### [EXERCISE DESCRIPTION]
Output, please, exactly those lines of the listing that come before the line with "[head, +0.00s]", along with that line itself.

### [DATA PROVIDED]
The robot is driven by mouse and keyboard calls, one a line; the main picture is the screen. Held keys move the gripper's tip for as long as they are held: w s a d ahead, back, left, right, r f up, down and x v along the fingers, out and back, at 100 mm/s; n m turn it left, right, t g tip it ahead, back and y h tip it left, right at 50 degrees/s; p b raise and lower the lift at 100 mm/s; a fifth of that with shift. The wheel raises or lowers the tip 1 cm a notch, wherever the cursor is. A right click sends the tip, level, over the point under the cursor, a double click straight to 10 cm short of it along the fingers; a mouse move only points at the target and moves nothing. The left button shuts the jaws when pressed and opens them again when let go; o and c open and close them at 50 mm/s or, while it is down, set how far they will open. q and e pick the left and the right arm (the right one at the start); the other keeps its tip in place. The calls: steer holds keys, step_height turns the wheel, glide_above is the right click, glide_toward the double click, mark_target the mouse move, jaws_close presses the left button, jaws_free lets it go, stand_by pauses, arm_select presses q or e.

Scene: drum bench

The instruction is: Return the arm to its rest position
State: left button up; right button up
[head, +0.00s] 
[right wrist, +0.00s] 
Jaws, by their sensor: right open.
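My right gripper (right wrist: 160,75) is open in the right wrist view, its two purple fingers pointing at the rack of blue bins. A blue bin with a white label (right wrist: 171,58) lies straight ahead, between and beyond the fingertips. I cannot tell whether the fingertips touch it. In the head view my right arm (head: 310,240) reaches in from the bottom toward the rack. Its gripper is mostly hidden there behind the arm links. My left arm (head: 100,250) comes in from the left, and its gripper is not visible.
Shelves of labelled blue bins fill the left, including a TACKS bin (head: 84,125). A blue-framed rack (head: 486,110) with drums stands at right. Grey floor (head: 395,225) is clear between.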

### [WRITTEN RESPONSE]
The robot is driven by mouse and keyboard calls, one a line; the main picture is the screen. Held keys move the gripper's tip for as long as they are held: w s a d ahead, back, left, right, r f up, down and x v along the fingers, out and back, at 100 mm/s; n m turn it left, right, t g tip it ahead, back and y h tip it left, right at 50 degrees/s; p b raise and lower the lift at 100 mm/s; a fifth of that with shift. The wheel raises or lowers the tip 1 cm a notch, wherever the cursor is. A right click sends the tip, level, over the point under the cursor, a double click straight to 10 cm short of it along the fingers; a mouse move only points at the target and moves nothing. The left button shuts the jaws when pressed and opens them again when let go; o and c open and close them at 50 mm/s or, while it is down, set how far they will open. q and e pick the left and the right arm (the right one at the start); the other keeps its tip in place. The calls: steer holds keys, step_height turns the wheel, glide_above is the right click, glide_toward the double click, mark_target the mouse move, jaws_close presses the left button, jaws_free lets it go, stand_by pauses, arm_select presses q or e.

Scene: drum bench

The instruction is: Return the arm to its rest position
State: left button up; right button up
[head, +0.00s] 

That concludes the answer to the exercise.